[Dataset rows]
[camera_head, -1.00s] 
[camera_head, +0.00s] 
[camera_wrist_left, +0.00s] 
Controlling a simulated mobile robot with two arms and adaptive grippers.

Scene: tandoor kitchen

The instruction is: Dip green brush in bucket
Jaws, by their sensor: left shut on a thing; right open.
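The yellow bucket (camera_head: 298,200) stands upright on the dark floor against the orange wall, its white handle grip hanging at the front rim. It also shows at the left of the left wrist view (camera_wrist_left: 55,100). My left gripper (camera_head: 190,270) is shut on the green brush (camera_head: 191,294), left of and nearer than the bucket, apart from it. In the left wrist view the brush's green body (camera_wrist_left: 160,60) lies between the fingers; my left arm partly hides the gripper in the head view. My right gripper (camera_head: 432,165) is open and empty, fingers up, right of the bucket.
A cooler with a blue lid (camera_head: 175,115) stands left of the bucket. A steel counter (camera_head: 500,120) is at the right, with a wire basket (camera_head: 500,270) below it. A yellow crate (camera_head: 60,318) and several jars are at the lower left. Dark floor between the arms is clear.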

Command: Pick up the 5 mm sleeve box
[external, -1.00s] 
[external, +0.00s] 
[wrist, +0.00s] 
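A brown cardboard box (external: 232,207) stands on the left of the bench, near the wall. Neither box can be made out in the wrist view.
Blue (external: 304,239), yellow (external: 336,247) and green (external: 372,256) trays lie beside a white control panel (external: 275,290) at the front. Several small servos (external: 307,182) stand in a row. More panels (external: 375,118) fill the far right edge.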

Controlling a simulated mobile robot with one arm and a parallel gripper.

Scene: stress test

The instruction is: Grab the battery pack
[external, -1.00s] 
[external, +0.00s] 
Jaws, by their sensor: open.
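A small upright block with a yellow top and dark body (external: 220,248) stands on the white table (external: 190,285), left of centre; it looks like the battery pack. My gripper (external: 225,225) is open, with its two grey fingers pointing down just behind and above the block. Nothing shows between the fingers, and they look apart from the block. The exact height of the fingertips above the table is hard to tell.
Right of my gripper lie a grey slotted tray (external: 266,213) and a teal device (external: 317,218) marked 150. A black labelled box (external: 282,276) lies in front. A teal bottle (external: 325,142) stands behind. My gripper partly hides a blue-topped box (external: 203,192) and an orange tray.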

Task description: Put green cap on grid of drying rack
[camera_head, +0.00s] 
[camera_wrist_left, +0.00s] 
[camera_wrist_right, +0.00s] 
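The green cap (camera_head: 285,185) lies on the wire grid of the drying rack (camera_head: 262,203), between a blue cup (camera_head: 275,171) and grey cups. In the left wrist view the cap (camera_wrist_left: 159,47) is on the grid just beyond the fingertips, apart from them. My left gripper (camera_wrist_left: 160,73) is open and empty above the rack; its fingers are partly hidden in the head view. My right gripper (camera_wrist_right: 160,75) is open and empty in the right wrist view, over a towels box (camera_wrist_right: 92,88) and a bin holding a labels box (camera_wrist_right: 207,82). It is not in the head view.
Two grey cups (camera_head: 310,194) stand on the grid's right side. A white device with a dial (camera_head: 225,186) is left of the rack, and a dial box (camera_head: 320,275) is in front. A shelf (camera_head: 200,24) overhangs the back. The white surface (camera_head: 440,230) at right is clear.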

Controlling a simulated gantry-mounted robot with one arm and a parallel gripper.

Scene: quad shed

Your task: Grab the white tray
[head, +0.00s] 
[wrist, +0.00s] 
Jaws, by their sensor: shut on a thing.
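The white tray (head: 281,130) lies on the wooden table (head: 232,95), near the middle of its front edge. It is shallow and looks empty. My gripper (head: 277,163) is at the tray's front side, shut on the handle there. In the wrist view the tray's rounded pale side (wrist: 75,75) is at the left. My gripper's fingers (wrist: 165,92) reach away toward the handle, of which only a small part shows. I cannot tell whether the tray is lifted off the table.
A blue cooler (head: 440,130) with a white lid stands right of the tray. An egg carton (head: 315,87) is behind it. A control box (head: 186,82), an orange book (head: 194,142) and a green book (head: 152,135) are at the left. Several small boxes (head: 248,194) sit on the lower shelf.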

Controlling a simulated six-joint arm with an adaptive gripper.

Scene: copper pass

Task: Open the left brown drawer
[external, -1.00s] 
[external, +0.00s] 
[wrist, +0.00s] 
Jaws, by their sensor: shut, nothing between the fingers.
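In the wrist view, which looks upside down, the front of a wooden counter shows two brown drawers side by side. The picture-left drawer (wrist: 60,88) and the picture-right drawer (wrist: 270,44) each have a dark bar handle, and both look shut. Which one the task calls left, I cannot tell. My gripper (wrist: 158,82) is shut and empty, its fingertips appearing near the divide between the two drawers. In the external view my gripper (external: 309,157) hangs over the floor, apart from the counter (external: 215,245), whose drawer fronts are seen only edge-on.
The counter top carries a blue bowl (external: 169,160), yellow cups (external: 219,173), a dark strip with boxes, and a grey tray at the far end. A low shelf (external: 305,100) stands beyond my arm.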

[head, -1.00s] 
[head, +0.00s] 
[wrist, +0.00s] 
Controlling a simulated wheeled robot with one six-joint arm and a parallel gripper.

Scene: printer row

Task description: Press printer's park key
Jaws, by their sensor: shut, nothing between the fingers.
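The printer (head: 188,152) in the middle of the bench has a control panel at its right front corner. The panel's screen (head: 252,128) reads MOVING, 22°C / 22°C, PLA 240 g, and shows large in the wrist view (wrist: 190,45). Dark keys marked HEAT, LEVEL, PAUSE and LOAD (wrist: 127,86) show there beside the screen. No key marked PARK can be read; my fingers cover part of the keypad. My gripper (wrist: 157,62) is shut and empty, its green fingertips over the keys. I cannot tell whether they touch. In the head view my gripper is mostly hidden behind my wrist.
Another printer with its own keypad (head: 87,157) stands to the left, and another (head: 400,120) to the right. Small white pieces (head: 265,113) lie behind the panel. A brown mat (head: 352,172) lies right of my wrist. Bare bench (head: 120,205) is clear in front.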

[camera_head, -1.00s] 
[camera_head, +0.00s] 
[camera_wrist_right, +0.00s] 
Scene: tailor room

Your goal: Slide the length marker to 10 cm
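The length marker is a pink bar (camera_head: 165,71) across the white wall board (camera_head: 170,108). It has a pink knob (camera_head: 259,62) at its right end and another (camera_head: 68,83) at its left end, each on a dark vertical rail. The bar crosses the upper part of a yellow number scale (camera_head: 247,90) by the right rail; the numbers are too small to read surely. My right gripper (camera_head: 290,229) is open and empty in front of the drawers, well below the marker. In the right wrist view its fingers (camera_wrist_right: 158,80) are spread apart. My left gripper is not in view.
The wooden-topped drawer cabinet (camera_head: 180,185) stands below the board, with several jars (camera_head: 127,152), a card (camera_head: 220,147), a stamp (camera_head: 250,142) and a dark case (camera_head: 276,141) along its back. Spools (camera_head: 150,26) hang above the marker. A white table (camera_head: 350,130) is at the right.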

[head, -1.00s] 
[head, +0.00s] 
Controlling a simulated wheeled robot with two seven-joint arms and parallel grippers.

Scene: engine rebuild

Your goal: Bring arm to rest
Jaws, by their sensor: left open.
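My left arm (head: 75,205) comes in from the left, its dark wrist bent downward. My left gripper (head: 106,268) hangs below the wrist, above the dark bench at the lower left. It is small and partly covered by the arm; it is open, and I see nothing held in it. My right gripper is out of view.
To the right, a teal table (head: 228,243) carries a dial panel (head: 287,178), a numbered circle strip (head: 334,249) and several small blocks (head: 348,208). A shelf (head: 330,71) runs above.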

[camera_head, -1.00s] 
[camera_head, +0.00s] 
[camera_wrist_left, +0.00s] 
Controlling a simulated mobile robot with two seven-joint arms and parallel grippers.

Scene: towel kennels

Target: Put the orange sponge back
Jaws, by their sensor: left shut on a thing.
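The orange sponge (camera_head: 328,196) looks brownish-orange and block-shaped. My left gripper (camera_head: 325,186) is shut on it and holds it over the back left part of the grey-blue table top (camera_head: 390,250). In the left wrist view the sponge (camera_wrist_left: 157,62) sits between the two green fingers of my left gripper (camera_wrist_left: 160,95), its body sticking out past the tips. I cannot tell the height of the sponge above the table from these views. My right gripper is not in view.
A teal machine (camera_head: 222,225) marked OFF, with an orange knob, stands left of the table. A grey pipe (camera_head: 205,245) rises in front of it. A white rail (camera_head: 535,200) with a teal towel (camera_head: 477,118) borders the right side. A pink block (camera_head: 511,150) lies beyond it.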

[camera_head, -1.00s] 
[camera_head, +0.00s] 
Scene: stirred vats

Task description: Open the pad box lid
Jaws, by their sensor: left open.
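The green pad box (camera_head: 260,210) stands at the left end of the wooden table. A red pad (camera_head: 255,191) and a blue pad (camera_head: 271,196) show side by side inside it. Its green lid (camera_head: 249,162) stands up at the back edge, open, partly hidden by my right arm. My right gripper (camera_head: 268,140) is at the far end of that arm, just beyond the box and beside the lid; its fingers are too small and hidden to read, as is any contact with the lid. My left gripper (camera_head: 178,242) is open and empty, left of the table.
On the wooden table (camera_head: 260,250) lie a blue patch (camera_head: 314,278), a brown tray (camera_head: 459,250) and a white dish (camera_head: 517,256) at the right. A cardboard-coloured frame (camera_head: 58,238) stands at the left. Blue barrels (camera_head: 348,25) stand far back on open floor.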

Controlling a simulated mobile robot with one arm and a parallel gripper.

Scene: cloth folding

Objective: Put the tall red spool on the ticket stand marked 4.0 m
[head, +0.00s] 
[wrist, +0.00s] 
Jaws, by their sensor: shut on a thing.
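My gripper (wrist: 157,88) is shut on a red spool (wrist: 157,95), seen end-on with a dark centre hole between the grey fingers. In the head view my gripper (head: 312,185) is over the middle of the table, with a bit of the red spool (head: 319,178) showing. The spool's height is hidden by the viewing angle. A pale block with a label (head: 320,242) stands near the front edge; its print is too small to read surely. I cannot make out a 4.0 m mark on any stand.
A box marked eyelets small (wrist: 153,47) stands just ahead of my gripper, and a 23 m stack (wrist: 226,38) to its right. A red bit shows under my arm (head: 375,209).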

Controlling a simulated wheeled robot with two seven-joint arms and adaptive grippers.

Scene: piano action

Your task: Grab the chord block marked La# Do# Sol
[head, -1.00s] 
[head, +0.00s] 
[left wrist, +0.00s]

→ **CHALLENGE**: Among the entries above, how many lines hold the string "mobile"? Respond with nothing but the number.

→ **RESULT OF THE TASK**: 4